Die Tatsache, dass sich Olga Trofimtseva, Vize-Ministerin im Kiewer Landwirtschaftsministerium, zwei Tage Zeit nahm, um in Frankfurt dabei zu sein sowie das grosse Aufgebot von über 20 Teilnehmern aus der Ukraine, zeigt das grosse Interesse vonseiten der Ukraine am Thema Bio. Das betonte die Vize-Ministerin auch mehrmals: In der strategischen Ausrichtung der Agrarpolitik stehe die Entwicklung des Öko-Landbaus und des gesamten Biosektors ganz weit oben.

Bremsklotz EU-Guideline

Herausforderungen gibt es jedoch auf beiden Seiten: Nicht nur die ukrainischen Biomarktakteure kämpfen mit Verzögerungen, hohem Aufwand und zusätzlichen Kosten, die durch die Ende 2015 von der EU verhängten Richtlinien entstehen, sondern auch Importeure. Die von der EU-Kommission auferlegten strikteren Kontrollmassnahmen gelten für Exporte aus neun osteuropäischen Staaten. Sie sind die Folge des Exports von Weizen und Sonnenblumenkuchen, die nicht den EU-Bio-Richtlinien entsprachen, aber auch grundlegende Probleme in der Struktur der Bioerzeugung in der Ukraine aufdeckten. Ausserdem wurde im Zuge dessen der türkischen Kontrollstelle ETKO, die viele Exporteure kontrollierte, die Lizenz entzogen.
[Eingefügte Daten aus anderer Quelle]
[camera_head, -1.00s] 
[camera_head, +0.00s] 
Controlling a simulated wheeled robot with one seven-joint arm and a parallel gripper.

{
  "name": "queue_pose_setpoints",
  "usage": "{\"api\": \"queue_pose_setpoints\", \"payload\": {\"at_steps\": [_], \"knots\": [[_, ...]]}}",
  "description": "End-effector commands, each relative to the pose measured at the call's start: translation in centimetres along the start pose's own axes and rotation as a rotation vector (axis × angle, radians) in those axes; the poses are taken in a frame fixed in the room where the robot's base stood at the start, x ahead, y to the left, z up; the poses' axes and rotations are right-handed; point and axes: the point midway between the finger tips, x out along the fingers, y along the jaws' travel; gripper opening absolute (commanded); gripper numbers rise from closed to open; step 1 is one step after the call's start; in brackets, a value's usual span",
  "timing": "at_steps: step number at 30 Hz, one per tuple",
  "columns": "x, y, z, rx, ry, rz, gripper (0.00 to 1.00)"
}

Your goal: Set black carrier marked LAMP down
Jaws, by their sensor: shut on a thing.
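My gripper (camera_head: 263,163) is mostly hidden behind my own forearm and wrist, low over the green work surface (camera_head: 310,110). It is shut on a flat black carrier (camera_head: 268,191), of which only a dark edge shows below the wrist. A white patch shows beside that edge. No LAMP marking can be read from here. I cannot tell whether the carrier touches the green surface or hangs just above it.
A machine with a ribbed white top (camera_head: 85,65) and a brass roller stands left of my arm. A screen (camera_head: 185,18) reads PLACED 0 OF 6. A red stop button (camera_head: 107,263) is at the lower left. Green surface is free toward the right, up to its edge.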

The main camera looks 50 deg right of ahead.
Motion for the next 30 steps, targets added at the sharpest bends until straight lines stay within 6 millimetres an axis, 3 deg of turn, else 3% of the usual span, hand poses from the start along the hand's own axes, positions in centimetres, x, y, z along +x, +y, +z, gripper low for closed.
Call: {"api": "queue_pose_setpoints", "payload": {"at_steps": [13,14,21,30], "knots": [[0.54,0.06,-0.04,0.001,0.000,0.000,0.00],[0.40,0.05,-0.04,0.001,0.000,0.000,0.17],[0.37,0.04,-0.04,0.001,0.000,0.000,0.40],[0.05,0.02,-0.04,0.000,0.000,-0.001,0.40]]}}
Die Tagungsteilnehmer diskutierten sehr ausführlich und offen über die teils immer noch fehlende Transparenz bei Bio-Exporten aus der Ukraine. Deutlich wurde, dass die Probleme häufig in mangelndem Wissen bei den Mitarbeitern und im Management der riesigen Betriebe begründet sind. Die Betriebsgrösse liegt meist bei über 500 Hektar, doch es ist auch keine Seltenheit, dass Betriebe zu einer Gruppe zusammengefasst sind und dann 5'000 bis über 10'000 Hektar zu einem Unternehmen gehören.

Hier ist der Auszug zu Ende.